As for back to back games against the same team, “It’s good in some ways because we know who we need to worry about,” Forbes said. “Obviously we know they have some athletes on that team. They have some guys that can hit the edge and can burn us if we make some mistakes.
“But we don't want to worry too much who they are, we want to worry about the mistakes we made as a team and the things we can do to fix us as a team. The perfect game doesn't exist but everyone wants to strive for it so we want to aim for that; be better as a unit, be better as a team and be 12 men on the field as one team.”
After the playoffs, the Skyhawks kick off the Tier III (450 to 749 students) provincial noth playdowns Nov. 10 against the Mighty Peace league rep in St. Albert and the winner will host the north final. Nov. 17. The Alberta Bowl championship is Nov. 24 in Fort McMurray.
In week eight of the Football Alberta Tier III rankings, the Skyhawks are No. 3 and the Whitecourt Cats are No. 8 as the only Mighty Peace team in the top 10.
This is the seventh Tier III appearance since 2011 for the Skyhawks, the north finalists the last three years with losses of 35-10 in 2017, 61-0 in 2016 and 28-0 in 2015 to the Holy Rosary Raiders of Lloydminster, ranked No. 2 behind the Cochrane Cobras, champions of four-straight Alberta Bowls and five in the last six years.

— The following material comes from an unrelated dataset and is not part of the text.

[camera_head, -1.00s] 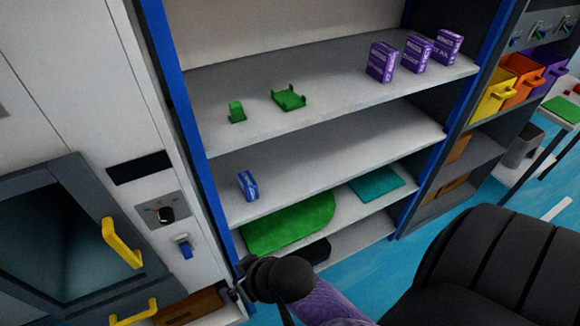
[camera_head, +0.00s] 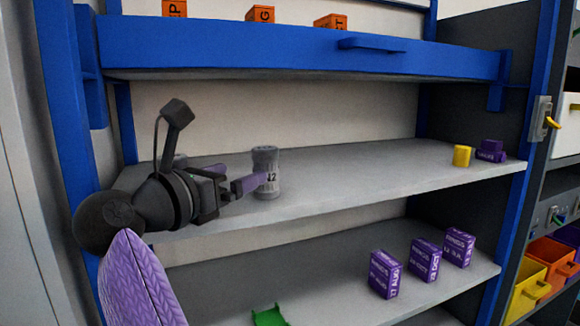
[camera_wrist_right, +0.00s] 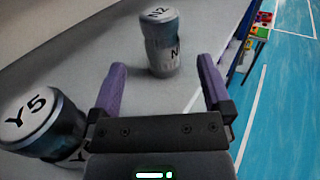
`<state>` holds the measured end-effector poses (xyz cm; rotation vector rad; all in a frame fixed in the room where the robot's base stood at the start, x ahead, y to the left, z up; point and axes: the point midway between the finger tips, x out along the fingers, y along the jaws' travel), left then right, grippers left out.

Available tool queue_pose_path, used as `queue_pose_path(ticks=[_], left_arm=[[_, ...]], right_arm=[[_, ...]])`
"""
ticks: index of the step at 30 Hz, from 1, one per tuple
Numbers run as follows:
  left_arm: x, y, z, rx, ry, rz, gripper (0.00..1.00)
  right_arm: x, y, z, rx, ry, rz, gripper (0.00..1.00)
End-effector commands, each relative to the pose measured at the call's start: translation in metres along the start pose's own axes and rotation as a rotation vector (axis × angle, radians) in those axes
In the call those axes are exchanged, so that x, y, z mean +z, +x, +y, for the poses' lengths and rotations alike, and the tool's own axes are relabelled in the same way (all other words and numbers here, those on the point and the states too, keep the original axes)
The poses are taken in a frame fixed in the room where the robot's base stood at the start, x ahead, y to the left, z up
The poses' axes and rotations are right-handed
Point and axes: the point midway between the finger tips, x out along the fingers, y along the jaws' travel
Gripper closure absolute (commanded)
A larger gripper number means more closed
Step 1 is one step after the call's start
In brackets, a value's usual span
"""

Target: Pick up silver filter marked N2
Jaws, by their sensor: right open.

“We like to practice that nothing is guaranteed so we don't like looking at provincials as guaranteed as they are. We do get to play in them, but we don't want to be sitting here like if we lose we’ll come back in two weeks and keep going. No. This is still do or die for us. We haven't won a (metro Edmonton championship) banner since ‘06 (in the Miles when the metro league was separate from the Edmonton public league) and we want to bring it back to SACHS so this is do or die. This is it for us and then provincials are another story in a few weeks,” said Forbes, 17, who casts a large shadow on the field at six-foot-four and 285 pounds.